(Raw records)

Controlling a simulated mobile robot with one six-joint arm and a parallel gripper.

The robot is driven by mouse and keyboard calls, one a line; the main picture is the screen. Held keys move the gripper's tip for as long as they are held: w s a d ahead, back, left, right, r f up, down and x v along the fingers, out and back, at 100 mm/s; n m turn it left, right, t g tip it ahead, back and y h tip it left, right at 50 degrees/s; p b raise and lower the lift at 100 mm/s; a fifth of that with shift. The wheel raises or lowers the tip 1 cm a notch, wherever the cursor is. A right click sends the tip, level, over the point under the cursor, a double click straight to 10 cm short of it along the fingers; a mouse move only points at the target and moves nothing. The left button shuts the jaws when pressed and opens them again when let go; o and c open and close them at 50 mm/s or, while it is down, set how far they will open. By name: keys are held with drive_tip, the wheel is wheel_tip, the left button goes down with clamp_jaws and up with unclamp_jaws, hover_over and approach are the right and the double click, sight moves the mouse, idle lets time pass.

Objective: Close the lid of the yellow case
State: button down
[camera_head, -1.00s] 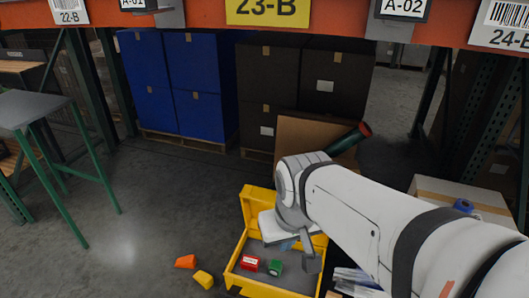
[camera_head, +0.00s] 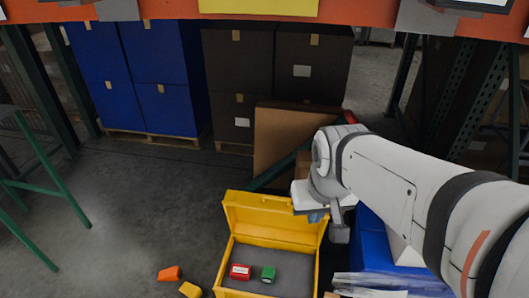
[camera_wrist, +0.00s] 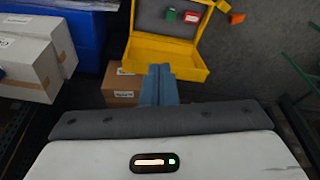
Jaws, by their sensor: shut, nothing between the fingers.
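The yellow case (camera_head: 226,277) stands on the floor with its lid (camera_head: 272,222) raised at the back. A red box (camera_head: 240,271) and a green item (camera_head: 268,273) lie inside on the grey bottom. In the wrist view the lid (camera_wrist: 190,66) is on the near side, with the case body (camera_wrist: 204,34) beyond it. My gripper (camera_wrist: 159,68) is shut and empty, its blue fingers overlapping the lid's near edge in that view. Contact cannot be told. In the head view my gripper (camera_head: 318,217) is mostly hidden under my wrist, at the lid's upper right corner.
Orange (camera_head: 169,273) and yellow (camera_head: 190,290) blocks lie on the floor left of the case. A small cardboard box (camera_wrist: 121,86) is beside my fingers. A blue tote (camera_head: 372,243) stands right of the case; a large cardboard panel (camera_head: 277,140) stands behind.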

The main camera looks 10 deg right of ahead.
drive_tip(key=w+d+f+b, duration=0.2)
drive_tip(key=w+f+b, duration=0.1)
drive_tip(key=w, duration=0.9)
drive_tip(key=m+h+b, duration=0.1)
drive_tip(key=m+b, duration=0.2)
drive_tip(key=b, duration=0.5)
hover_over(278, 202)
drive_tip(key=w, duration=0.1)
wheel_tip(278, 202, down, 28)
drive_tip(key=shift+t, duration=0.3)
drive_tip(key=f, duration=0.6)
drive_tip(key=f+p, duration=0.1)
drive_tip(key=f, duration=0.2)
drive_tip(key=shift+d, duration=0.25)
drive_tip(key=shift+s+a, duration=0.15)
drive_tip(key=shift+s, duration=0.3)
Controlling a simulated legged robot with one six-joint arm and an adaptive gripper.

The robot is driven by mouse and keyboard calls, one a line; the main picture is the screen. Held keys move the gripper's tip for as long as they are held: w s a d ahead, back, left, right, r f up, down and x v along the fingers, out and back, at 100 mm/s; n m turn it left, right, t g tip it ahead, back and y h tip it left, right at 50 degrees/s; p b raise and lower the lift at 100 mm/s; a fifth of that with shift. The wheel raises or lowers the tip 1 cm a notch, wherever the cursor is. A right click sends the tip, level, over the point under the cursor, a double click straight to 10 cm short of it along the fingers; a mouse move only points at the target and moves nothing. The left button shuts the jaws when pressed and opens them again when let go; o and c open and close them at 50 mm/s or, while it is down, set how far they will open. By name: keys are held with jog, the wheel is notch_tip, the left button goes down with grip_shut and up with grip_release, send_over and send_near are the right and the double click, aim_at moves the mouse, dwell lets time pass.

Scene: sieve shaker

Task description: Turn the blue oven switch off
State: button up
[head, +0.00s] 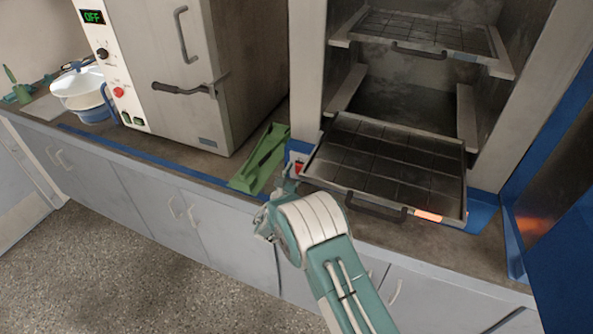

◆ **Work to do**:
Please copy exactly the lines from the one containing "Task description: Turn" through the last line of the records above, both included, and leave out any pictures.

◆ **The answer**:
Task description: Turn the blue oven switch off
State: button up
[head, +0.00s] 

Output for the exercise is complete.